By the time of his death in 1883, Marx had become the acknowledged intellectual leader of the Left, and the “Manifesto” was on its way to its present status as a classic, shelved in French and Italian bookshops next to masterpieces of literature by Shakespeare, Moliere and Dante. Twentieth Century scholars with no sympathy for Marx’s politics nonetheless acknowledge the debt of contemporary thought to him.

“The true father of modern economic history, and, indeed, of modern sociology, in so far as any one man may claim that title, is Karl Marx,” wrote the distinguished philosopher Sir Isaiah Berlin, himself a refugee from Bolshevik Russia.

Marx himself never allowed his belated celebrity to interfere with his routine of spending hours a day at the British Museum poring over texts from a half-dozen disciplines. Indeed, in later life he tended to retreat from politics into a pure life of the mind. Having been unable to hector Marx into completing his multivolume study, “Das Kapital,” Engels had to edit the manuscripts after his death. Marx had kept putting off the job, saying he was too busy teaching himself, of all things, Turkish.

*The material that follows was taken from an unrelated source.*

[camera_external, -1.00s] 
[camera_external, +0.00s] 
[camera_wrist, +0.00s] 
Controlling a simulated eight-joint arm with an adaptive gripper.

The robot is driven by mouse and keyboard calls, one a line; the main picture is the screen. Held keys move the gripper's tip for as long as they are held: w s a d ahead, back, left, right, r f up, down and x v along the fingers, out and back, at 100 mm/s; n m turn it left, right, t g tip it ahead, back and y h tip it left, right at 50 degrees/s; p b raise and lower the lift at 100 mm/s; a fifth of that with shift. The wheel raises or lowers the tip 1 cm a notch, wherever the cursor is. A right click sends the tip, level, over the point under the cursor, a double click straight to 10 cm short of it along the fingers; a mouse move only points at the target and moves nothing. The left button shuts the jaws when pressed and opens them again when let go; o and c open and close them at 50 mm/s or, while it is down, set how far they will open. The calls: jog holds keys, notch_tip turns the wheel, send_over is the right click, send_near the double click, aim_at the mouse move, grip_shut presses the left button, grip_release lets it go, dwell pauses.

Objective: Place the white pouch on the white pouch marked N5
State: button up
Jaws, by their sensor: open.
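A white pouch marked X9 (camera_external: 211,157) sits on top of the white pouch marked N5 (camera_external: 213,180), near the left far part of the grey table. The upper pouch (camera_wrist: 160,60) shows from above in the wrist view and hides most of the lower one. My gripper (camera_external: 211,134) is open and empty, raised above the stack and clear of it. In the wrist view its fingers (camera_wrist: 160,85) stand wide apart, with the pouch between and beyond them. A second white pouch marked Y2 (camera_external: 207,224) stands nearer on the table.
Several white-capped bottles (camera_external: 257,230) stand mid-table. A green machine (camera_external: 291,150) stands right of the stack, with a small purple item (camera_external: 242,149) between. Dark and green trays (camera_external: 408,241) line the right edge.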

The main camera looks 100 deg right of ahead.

In such devotion to study lies the ultimate irony of Marx’s life. For in addition to the bourgeoisie, Marx had declared war on intellectuals, like his old university professors, and their pride in ideas. To Marx, economics alone makes the world go round. Accordingly even the noblest of conceptions are transitory, destined to vanish with the class that sponsored them. Yet Marx was proved wrong on that point by the very longevity of his “Manifesto.”

“It set out to refute the proposition that ideas decisively determine the course of history, but the very extent of its own influence on human affairs has weakened the force of its thesis,” noted Berlin, “and in consequence remains the most powerful among the intellectual forces which are today permanently transforming the ways in which men act and think.”